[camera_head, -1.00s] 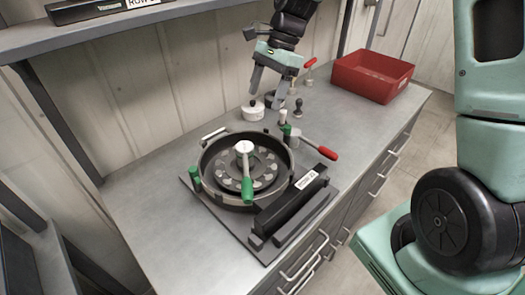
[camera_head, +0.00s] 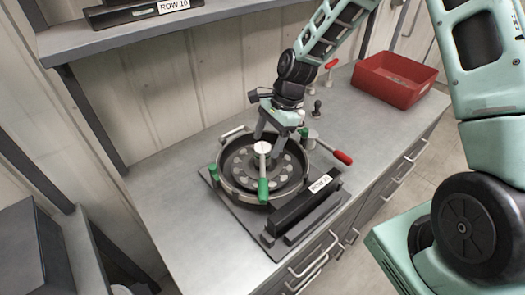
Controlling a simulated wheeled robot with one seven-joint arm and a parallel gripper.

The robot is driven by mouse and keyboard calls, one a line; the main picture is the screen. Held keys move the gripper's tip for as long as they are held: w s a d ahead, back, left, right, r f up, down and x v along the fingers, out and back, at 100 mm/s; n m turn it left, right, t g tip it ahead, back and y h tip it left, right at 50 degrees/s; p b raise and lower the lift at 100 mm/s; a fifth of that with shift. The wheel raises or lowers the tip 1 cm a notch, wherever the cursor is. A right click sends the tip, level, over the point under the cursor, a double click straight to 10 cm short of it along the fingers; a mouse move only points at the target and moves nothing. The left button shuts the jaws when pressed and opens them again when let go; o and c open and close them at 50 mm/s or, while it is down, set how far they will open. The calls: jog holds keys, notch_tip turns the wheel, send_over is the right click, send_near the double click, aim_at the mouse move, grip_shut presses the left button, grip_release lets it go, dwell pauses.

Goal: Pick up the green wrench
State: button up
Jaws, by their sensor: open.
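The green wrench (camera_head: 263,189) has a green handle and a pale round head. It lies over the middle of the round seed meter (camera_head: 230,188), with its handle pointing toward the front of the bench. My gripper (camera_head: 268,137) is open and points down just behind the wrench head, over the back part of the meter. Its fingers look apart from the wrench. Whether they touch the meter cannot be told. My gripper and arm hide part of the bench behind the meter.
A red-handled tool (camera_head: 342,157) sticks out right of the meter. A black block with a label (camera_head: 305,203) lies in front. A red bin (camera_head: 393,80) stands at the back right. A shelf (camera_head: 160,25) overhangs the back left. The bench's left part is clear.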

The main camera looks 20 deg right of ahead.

==

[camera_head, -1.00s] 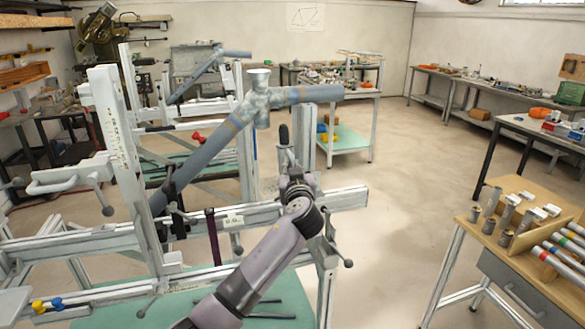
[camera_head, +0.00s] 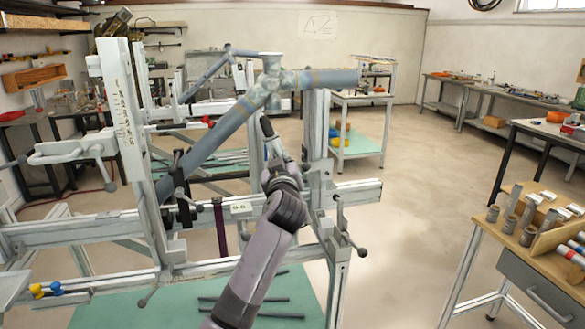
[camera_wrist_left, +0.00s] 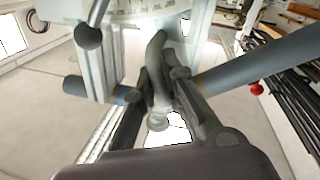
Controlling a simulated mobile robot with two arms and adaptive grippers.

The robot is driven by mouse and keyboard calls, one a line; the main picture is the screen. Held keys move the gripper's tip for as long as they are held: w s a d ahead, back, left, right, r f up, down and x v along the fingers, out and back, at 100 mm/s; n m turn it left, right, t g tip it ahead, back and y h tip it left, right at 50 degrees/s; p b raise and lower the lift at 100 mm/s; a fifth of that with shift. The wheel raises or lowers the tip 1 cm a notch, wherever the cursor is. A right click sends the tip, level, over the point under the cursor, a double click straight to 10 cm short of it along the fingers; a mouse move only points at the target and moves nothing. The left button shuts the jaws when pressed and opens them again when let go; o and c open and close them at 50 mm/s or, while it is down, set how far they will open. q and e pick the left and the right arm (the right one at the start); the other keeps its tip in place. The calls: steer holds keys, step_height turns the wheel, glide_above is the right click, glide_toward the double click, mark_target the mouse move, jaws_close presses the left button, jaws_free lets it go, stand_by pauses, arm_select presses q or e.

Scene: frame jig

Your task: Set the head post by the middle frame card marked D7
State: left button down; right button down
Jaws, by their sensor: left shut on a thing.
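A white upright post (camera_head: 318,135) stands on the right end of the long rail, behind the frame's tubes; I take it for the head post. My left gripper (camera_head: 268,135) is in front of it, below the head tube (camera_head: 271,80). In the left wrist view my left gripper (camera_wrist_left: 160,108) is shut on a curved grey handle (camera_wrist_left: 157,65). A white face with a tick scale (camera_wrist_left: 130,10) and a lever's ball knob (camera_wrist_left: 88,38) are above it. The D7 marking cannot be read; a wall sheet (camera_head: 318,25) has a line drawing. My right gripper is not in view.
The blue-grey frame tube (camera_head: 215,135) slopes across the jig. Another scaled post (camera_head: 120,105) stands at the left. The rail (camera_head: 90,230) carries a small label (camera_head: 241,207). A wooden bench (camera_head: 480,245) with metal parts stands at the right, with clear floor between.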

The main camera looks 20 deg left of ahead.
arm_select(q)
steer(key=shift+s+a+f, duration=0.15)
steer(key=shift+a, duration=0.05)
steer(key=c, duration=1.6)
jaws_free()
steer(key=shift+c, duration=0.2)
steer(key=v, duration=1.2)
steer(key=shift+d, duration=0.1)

> _What the task requires_:
Report how many lines of the data contain the word "State", using the number alone.

> _Written answer_:
2